WHAT THIS TASK INVOLVES:
Tally the lines containing the word "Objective" and give the total alone.
>> start
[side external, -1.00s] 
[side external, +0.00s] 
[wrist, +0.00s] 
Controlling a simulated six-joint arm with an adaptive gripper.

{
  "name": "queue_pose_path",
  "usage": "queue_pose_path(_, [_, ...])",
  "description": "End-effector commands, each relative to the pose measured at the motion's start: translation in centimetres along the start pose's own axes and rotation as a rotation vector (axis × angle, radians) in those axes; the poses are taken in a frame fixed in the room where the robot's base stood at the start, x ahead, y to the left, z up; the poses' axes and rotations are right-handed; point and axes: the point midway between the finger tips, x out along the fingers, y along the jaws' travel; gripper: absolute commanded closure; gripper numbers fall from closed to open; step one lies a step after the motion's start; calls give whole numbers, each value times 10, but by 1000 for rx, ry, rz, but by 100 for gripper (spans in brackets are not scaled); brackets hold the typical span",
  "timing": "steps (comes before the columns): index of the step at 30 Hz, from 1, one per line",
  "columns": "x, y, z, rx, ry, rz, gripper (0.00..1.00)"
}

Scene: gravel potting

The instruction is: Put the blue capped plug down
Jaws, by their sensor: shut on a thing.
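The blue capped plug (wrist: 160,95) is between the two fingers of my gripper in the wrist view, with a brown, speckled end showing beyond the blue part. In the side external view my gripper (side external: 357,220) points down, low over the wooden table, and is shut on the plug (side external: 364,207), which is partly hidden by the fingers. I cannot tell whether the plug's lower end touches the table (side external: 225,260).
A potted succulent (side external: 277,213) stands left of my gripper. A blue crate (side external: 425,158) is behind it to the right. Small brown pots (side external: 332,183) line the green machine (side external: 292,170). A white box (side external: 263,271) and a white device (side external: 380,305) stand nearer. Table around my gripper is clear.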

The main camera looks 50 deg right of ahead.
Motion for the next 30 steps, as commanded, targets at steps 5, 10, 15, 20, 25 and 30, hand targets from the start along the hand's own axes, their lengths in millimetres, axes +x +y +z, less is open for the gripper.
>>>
>> end
>> start
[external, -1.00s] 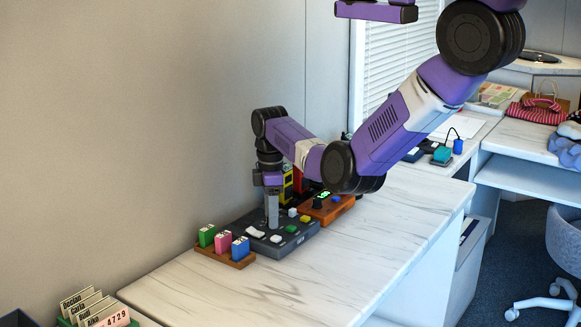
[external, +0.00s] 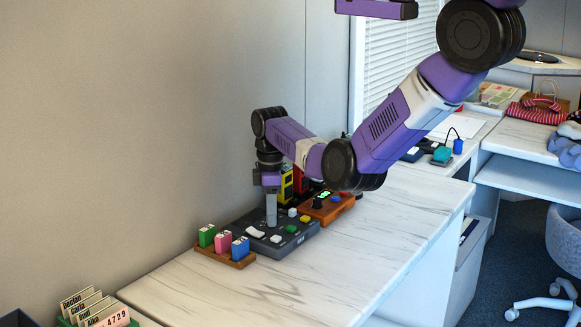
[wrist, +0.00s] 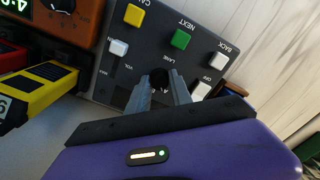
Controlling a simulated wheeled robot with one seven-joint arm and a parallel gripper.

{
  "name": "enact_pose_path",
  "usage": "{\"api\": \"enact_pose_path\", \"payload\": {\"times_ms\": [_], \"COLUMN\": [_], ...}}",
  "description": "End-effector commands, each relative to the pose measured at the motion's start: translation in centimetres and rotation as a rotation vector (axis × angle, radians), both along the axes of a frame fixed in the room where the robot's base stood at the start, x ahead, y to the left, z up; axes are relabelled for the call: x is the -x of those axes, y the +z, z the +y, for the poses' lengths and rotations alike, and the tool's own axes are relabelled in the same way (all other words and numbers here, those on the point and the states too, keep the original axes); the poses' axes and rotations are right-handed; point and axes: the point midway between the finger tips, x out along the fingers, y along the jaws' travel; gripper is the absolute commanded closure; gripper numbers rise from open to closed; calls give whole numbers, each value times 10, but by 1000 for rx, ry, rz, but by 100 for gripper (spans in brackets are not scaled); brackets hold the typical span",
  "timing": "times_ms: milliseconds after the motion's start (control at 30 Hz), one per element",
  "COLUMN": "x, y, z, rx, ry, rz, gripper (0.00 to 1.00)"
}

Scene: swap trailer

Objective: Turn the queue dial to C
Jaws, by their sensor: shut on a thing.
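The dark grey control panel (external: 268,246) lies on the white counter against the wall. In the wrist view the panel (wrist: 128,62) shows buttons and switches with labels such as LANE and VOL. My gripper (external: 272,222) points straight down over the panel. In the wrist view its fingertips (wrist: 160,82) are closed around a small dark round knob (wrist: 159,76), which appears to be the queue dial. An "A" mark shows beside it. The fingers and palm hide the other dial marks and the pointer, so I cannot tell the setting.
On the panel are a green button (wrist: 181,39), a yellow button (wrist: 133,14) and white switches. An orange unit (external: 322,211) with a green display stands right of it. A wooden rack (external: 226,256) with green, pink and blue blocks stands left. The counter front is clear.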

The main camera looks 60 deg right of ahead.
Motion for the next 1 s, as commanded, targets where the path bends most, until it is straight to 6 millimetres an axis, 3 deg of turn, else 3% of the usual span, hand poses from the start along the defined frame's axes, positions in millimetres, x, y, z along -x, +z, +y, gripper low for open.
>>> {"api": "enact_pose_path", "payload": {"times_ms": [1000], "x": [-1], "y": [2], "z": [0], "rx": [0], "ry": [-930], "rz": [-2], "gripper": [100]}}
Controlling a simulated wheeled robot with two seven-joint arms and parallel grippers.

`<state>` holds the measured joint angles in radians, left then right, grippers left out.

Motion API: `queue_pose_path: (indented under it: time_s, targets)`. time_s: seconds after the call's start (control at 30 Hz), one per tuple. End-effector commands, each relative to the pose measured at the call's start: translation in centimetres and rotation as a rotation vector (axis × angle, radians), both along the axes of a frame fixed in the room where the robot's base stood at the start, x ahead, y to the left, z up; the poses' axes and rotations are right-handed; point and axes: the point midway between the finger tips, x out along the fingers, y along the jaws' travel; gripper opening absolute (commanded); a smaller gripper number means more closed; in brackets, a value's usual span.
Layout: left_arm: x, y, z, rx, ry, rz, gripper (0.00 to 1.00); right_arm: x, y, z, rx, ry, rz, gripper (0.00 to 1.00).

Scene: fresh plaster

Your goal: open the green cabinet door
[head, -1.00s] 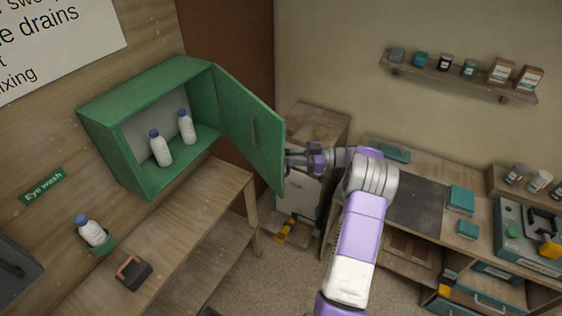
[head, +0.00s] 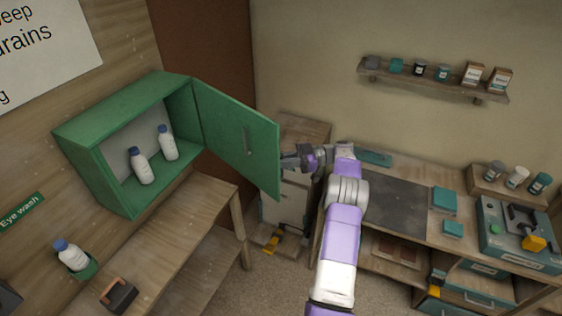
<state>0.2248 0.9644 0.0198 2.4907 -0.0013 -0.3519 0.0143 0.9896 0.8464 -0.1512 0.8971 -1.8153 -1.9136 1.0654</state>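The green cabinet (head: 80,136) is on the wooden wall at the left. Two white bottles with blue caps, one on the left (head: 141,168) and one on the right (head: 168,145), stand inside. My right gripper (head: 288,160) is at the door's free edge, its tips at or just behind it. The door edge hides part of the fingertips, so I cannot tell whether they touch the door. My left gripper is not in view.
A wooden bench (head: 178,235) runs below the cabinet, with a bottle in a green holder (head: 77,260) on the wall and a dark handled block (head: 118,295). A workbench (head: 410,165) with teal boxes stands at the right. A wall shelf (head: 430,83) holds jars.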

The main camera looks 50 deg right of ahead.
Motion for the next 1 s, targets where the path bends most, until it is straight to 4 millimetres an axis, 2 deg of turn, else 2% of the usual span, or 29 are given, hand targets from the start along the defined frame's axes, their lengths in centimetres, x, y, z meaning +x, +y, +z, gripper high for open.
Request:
>> end
>> start
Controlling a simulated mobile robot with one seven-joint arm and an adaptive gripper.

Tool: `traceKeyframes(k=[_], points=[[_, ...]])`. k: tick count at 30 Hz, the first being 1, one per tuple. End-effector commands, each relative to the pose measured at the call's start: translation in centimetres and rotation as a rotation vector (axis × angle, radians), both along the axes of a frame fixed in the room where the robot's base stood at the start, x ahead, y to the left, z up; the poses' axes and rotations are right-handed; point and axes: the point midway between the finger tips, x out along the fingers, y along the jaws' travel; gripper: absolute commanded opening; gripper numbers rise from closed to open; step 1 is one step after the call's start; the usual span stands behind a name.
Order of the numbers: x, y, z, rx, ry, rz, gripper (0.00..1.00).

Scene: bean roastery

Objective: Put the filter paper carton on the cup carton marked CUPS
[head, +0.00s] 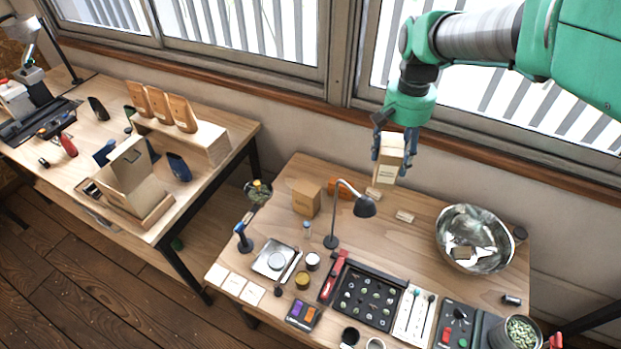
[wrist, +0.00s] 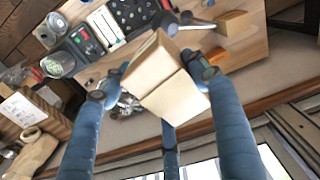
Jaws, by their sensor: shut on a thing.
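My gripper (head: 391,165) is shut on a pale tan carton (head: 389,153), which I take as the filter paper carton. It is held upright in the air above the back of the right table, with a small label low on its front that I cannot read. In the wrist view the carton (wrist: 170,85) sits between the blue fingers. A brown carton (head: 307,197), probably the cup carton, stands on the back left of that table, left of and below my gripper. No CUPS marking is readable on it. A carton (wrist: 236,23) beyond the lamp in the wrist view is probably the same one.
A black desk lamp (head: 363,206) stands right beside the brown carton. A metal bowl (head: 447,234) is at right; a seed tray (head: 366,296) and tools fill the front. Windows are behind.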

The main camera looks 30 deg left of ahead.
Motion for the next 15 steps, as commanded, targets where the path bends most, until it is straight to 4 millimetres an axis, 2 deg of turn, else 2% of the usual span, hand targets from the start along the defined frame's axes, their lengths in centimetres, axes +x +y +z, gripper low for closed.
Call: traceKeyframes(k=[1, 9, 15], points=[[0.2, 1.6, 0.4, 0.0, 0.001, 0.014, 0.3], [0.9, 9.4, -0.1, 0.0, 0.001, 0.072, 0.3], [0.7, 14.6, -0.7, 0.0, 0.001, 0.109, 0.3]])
>> end
SOLUTION TO THE PROBLEM:
2